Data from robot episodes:

════════════════════

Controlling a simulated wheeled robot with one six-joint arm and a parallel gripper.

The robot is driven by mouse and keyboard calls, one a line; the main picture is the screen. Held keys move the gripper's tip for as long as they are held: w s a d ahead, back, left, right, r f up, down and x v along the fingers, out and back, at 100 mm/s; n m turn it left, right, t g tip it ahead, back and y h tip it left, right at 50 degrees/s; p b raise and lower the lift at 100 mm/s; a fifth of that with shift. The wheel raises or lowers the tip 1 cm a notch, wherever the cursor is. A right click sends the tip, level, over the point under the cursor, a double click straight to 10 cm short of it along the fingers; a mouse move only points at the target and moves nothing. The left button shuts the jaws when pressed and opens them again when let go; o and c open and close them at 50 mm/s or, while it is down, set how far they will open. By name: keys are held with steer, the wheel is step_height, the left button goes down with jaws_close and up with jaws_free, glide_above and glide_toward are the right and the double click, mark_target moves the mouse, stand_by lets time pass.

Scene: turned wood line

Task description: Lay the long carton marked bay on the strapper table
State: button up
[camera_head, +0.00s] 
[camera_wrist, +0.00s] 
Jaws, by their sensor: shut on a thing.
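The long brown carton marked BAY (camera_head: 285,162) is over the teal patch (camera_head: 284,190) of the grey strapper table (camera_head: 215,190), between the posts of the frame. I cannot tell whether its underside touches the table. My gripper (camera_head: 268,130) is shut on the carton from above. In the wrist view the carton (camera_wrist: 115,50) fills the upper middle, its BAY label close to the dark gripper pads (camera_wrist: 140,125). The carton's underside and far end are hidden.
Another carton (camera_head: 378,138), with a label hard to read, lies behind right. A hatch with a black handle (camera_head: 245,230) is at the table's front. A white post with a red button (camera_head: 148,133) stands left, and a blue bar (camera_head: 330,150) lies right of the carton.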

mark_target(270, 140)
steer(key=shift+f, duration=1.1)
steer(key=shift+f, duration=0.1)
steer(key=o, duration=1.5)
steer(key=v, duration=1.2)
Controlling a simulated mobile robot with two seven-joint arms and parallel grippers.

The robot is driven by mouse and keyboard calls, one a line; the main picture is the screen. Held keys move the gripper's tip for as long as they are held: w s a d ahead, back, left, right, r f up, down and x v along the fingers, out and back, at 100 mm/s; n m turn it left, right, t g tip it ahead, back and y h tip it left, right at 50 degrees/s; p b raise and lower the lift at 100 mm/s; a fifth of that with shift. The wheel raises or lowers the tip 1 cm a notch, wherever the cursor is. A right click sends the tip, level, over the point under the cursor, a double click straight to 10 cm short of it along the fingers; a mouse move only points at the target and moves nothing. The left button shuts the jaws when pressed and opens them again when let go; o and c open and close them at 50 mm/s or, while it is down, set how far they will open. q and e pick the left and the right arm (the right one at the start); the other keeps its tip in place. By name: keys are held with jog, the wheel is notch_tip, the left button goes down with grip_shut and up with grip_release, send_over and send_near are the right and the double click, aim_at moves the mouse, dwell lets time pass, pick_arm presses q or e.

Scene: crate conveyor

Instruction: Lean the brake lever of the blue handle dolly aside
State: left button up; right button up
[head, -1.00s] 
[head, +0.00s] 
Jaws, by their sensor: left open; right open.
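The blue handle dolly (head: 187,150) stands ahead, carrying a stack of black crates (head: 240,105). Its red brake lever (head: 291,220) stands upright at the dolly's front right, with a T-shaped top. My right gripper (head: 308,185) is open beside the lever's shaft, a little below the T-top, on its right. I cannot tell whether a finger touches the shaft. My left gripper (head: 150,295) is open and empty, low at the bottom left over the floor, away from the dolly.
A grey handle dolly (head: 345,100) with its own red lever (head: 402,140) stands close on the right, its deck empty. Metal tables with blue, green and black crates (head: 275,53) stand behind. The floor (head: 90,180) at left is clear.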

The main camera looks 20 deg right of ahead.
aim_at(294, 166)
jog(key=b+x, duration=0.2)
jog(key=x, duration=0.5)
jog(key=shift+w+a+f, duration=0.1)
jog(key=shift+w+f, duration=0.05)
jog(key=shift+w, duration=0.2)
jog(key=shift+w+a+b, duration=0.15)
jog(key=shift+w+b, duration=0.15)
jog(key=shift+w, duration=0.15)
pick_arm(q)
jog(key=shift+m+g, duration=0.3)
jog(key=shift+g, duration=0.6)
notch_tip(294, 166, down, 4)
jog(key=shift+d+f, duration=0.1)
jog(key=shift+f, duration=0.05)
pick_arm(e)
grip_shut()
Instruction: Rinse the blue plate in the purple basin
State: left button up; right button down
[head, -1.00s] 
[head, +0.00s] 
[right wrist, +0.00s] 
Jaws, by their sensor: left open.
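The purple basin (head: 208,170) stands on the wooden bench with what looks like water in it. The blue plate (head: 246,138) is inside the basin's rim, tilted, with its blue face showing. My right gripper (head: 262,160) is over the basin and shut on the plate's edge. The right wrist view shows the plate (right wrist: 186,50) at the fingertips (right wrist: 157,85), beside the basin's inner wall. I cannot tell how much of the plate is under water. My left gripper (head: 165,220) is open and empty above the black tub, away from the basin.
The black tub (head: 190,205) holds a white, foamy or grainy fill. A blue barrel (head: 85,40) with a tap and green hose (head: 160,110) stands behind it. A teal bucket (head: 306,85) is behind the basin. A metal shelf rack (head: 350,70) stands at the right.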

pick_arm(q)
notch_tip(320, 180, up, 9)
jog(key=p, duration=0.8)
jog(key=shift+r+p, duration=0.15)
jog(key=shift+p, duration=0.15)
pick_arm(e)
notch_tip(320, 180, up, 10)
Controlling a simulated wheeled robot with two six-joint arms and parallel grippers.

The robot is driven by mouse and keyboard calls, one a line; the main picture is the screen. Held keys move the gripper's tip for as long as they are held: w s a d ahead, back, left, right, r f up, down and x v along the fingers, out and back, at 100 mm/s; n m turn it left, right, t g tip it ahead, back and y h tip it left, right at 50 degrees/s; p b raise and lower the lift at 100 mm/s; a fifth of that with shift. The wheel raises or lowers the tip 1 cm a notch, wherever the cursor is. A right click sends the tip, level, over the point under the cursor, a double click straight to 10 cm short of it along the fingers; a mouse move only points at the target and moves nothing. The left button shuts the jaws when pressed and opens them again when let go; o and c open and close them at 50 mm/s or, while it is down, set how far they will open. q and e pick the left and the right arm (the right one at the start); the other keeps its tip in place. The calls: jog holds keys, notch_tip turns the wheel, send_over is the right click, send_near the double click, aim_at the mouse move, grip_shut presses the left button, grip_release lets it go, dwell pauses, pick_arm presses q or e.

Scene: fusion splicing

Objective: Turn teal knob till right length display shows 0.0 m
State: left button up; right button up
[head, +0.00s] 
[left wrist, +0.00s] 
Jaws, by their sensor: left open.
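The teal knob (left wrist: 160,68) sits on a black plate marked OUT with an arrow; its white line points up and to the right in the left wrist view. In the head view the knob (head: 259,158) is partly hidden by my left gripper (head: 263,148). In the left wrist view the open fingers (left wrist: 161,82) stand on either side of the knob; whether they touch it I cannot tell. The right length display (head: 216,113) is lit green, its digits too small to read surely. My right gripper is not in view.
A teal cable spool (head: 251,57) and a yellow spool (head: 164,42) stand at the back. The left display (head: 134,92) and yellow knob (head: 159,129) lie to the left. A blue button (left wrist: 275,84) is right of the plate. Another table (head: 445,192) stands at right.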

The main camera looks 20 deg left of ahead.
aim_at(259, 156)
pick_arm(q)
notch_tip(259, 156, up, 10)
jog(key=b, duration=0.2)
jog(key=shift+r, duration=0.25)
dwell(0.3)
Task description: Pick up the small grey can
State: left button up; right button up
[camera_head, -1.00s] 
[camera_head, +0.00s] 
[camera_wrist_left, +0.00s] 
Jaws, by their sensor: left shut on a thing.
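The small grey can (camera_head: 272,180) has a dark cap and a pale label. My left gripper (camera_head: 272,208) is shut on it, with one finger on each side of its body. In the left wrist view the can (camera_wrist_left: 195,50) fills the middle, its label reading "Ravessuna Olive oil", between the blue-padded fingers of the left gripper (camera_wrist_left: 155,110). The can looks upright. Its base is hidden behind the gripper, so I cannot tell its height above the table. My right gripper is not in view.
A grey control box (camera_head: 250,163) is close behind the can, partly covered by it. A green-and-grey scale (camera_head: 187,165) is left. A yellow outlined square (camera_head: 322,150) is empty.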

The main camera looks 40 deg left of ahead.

════════════════════

• _Work to be completed_
Each line in the entries above that includes the string "simulated" should be extracted.

• _Solved exercise_
Controlling a simulated wheeled robot with one six-joint arm and a parallel gripper.
Controlling a simulated mobile robot with two seven-joint arms and parallel grippers.
Controlling a simulated wheeled robot with two six-joint arms and parallel grippers.

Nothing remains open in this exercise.